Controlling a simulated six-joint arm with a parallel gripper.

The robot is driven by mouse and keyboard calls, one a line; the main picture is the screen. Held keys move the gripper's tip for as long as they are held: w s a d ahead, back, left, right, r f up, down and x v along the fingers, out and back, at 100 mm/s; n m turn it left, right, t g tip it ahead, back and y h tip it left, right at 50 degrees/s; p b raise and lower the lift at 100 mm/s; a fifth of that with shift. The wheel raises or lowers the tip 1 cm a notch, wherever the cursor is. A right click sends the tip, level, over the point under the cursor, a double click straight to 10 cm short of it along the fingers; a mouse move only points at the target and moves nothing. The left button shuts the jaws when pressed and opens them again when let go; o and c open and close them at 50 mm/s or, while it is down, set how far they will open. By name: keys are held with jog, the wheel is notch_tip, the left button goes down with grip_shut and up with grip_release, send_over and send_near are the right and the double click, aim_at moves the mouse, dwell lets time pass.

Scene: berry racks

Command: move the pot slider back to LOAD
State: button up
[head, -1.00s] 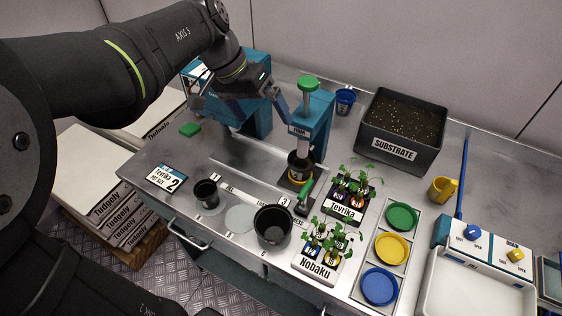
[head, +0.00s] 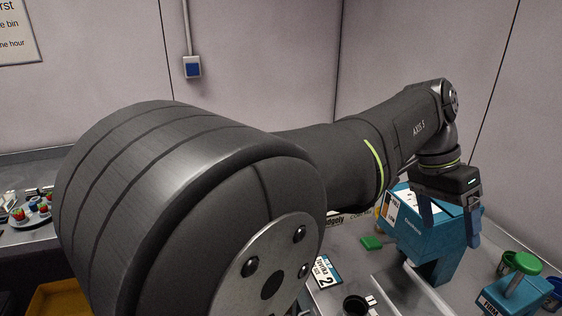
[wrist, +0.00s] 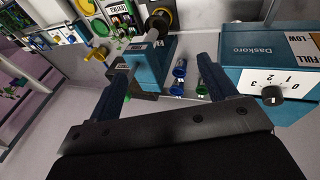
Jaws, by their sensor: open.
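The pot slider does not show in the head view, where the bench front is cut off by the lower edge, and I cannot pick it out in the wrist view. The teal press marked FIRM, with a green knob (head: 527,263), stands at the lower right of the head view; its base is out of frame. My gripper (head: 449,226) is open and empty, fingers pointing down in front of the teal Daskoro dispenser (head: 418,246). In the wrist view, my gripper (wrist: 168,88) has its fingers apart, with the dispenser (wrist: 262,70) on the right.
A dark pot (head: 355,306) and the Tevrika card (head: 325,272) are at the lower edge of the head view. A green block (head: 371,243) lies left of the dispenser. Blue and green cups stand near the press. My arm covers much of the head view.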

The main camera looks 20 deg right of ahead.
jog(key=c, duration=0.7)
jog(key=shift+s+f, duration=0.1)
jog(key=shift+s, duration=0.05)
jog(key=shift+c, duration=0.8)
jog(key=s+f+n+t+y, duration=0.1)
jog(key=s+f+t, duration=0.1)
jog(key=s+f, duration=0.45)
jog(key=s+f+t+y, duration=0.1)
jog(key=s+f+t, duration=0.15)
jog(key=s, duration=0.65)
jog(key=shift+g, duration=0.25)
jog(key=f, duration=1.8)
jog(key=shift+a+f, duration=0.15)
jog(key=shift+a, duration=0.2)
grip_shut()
--
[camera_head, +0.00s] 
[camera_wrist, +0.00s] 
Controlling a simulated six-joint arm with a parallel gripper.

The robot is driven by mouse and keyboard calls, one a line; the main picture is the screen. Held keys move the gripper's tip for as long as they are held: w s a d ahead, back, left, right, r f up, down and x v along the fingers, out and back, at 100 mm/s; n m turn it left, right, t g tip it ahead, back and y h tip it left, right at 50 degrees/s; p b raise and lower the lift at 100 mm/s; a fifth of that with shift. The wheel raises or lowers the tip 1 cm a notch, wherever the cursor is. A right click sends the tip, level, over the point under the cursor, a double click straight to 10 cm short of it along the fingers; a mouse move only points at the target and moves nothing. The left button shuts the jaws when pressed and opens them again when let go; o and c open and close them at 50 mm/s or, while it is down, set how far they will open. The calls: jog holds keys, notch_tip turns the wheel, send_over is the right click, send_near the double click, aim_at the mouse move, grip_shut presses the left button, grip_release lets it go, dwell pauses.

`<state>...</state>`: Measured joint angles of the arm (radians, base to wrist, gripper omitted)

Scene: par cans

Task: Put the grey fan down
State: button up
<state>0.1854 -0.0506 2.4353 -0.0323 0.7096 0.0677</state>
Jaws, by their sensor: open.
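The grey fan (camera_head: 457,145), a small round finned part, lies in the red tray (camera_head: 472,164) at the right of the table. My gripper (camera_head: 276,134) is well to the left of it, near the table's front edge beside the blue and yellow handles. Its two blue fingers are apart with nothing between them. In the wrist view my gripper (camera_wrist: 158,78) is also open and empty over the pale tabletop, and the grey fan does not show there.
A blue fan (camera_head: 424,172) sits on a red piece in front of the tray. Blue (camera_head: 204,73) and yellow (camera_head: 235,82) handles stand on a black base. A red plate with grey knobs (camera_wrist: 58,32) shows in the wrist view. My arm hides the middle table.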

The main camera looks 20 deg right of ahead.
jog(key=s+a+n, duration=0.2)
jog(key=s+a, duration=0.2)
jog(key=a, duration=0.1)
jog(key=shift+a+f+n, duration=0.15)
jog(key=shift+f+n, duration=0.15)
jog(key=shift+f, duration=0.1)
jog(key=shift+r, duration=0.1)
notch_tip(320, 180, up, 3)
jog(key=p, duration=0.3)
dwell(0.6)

[Task prompt]:
Retype the portion of the data above that starts on the line with "Scene: par cans" and finishes on the line with "<state>0.1854 -0.0506 2.4353", including both of those lines.

[The answer]:
Scene: par cans

Task: Put the grey fan down
State: button up
<state>0.1854 -0.0506 2.4353 -0.0323 0.7096 0.0677</state>

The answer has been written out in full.